From Theory to Throughput: Unifying Architectures and Scaling Deep Memory
Abstract
While Transformers and modern linear RNNs have driven massive advancements in sequence modeling, their underlying mechanisms are often treated as entirely distinct paradigms. In this talk, we first introduce MIRAS, a unifying framework that reconceptualizes these diverse architectures as associative-memory modules governed by (inverse) online optimization. We then explore how MIRAS unlocks a rich (potentially non-Euclidean) design space utilizing robust statistics, leading to novel, highly stable architectures.
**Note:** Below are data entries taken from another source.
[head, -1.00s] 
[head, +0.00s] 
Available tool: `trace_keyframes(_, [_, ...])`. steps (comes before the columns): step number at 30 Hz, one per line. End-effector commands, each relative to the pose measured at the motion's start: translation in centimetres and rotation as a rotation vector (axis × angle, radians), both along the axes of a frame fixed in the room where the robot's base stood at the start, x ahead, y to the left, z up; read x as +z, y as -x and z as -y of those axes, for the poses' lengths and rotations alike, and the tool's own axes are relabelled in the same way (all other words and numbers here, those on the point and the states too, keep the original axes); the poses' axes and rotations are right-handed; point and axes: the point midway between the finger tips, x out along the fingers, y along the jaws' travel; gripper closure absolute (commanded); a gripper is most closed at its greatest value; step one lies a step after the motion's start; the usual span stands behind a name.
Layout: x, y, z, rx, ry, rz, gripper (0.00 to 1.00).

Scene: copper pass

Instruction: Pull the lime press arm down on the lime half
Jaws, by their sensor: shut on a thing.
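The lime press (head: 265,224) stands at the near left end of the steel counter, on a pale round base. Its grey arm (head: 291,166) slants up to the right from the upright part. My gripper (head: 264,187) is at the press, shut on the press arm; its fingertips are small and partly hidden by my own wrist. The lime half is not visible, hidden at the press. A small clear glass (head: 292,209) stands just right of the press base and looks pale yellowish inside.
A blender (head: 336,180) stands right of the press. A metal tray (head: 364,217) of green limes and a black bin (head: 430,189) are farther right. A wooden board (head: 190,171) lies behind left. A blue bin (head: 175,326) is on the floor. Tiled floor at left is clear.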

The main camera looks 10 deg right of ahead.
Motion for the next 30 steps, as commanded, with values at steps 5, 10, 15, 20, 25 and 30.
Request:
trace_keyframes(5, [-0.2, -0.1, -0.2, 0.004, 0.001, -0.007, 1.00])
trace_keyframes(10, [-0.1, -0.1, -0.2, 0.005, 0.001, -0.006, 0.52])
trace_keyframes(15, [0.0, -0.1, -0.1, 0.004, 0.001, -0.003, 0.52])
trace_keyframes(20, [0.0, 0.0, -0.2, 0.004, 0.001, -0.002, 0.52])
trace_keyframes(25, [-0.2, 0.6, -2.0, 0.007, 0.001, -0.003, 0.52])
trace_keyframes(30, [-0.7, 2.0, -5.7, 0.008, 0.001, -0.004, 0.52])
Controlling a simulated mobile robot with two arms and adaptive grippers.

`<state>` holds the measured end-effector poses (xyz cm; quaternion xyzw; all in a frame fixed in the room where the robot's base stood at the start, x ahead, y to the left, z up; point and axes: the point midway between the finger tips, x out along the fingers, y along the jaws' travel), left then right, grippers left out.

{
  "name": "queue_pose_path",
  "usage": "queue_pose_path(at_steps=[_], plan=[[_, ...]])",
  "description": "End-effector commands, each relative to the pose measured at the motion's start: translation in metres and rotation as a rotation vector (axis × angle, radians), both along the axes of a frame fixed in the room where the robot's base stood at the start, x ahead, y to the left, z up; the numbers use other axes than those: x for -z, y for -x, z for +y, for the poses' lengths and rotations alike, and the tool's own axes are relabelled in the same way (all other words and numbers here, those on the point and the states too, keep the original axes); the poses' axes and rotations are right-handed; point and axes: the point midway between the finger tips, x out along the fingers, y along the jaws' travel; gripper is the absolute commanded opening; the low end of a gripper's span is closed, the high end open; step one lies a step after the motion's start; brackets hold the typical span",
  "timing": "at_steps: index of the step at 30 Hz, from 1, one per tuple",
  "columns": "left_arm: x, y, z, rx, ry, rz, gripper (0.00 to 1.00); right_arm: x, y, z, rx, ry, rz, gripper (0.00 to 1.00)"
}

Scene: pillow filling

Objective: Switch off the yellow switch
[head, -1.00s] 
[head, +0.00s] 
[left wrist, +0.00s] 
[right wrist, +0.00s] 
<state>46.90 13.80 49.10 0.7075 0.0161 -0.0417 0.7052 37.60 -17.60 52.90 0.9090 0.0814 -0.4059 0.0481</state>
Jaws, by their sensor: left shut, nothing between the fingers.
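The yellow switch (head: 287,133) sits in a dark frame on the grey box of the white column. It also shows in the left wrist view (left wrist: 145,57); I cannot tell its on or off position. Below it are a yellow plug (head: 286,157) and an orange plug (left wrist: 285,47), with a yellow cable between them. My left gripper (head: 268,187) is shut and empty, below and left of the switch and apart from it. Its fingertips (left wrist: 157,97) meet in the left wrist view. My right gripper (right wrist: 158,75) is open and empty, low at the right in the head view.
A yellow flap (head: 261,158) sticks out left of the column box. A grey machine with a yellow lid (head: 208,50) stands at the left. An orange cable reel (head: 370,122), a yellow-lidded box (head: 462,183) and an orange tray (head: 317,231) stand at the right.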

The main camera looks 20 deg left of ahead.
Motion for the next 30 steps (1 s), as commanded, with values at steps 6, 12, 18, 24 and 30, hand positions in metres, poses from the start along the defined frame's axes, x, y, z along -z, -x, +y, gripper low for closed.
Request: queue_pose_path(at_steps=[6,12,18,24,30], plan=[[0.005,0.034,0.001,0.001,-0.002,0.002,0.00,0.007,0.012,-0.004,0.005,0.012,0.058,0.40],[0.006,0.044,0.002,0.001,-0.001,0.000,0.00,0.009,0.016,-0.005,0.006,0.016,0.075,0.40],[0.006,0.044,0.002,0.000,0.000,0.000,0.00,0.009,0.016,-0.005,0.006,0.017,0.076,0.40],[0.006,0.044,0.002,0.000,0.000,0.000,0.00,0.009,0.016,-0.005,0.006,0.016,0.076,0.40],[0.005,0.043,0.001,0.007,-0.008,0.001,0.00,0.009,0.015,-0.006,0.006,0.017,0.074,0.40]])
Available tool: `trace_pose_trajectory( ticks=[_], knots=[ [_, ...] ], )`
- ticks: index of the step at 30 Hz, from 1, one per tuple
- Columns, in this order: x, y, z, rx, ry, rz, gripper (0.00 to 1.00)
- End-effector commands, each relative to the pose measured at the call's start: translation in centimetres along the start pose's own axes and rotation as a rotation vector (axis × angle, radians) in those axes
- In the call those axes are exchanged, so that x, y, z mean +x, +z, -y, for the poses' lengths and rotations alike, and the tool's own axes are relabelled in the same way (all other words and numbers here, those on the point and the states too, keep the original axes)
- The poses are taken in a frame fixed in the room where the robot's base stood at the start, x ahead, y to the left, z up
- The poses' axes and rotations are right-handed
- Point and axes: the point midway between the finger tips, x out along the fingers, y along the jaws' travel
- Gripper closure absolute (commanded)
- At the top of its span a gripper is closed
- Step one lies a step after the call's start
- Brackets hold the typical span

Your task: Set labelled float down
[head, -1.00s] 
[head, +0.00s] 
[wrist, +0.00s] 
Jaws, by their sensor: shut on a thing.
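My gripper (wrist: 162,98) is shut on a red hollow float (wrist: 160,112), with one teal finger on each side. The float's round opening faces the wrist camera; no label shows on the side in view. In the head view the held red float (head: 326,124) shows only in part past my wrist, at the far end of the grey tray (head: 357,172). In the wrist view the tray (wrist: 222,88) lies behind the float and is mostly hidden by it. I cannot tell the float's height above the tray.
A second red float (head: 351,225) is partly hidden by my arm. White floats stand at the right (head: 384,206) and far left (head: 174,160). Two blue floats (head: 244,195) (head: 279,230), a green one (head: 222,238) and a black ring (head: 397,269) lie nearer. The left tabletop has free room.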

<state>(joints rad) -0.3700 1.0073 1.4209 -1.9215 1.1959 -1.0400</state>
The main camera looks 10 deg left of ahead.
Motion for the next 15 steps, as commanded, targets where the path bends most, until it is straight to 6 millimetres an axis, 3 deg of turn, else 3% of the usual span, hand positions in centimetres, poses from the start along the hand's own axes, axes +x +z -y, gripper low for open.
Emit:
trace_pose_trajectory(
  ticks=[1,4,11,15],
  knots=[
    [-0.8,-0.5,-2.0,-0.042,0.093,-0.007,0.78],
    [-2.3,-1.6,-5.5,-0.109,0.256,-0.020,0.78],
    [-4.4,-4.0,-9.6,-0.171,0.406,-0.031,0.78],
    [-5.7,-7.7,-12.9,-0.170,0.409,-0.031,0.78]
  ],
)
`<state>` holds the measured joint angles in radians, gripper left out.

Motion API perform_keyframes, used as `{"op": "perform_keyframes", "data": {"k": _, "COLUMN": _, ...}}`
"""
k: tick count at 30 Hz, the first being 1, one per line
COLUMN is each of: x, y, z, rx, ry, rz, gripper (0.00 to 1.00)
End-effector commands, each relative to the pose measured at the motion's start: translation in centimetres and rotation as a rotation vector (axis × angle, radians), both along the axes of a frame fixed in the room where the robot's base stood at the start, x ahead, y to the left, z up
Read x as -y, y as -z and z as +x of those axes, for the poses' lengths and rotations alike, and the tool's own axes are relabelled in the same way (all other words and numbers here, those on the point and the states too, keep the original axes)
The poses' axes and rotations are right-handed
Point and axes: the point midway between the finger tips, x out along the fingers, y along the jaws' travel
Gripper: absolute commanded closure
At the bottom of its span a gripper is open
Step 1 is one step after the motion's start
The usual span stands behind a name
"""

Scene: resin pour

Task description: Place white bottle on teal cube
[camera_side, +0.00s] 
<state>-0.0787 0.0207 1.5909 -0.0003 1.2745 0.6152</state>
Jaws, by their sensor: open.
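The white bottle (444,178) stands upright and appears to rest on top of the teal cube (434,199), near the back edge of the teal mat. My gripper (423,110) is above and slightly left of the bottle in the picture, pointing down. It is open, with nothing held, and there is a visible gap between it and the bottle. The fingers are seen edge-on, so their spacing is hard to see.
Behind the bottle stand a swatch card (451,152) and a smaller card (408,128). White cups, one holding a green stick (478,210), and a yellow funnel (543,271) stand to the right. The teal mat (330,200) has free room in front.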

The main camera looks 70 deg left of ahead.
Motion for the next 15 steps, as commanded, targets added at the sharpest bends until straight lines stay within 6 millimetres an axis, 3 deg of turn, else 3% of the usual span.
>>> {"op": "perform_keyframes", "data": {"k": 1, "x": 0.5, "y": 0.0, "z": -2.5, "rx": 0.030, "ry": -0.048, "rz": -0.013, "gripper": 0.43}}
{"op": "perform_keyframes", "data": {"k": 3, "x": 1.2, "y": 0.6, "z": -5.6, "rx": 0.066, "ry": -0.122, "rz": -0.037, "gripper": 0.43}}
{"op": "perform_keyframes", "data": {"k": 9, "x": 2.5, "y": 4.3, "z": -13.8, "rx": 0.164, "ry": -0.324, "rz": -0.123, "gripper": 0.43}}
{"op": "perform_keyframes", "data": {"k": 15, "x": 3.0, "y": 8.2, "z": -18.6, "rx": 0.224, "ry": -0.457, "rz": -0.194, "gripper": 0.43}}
However, realizing the full potential of these deep memory modules requires overcoming several significant practical bottlenecks: token-level myopia, fixed memory capacities, and severe chunk-wise training inefficiencies. We will explore how recent advances resolve these limitations. We discuss ATLAS, which utilizes the Omega rule and Muon optimizer for optimal context memorization; Memory Caching, which allows RNN memory capacity to dynamically grow; and TNT, a novel parallel training paradigm that completely decouples training hardware throughput from inference resolution. Finally, we conclude by situating these innovations within the broader Nested Learning paradigm, proposing a future where both architectures and their optimizers function as an interconnected hierarchy of multi-timescale continual learning systems.